Task: Print the lines beginning with the one that contains "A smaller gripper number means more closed" and ending with the one that contains "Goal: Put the", exactly, both included, and no other lines.

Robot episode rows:
+++++

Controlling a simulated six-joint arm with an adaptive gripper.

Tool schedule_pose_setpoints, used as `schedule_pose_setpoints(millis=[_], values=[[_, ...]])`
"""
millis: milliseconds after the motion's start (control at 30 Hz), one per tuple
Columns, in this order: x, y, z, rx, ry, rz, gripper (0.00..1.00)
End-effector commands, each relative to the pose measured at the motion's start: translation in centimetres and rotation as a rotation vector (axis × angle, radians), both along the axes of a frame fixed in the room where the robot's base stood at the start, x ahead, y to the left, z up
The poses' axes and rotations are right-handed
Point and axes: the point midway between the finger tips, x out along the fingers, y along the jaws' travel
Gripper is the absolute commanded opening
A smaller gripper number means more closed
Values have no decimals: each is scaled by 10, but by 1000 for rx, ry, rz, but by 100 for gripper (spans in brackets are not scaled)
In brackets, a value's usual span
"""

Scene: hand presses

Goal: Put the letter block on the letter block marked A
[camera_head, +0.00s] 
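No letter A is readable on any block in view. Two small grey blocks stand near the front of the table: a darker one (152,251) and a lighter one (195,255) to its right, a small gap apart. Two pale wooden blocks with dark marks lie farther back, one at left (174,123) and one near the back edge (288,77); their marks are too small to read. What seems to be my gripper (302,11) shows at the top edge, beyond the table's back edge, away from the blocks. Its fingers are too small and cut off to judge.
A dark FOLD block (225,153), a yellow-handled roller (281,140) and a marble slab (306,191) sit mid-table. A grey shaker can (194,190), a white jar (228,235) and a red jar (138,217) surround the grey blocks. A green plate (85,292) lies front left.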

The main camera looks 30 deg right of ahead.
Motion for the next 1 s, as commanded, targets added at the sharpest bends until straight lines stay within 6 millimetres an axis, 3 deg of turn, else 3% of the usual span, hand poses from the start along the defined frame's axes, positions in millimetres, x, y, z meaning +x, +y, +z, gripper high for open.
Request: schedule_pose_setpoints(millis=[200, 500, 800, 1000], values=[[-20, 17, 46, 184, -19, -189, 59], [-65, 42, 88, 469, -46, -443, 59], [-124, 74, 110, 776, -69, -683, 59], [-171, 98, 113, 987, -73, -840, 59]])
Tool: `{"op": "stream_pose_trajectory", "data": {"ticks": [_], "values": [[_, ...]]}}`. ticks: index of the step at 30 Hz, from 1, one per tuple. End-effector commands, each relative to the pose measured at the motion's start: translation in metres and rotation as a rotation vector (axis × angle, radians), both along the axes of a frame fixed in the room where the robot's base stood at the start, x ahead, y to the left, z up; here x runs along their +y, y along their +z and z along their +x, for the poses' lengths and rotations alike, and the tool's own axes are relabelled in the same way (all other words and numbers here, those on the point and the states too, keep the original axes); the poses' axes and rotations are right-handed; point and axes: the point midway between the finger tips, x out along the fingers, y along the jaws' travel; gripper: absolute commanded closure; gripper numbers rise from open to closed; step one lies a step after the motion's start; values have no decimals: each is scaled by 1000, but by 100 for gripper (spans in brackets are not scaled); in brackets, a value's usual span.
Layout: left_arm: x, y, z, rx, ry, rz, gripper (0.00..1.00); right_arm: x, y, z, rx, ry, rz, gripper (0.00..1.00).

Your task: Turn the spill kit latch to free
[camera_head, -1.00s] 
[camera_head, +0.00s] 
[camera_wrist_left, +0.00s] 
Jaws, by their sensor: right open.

+++++

Correct response:
A smaller gripper number means more closed
Values have no decimals: each is scaled by 10, but by 1000 for rx, ry, rz, but by 100 for gripper (spans in brackets are not scaled)
In brackets, a value's usual span
"""

Scene: hand presses

Goal: Put the letter block on the letter block marked A

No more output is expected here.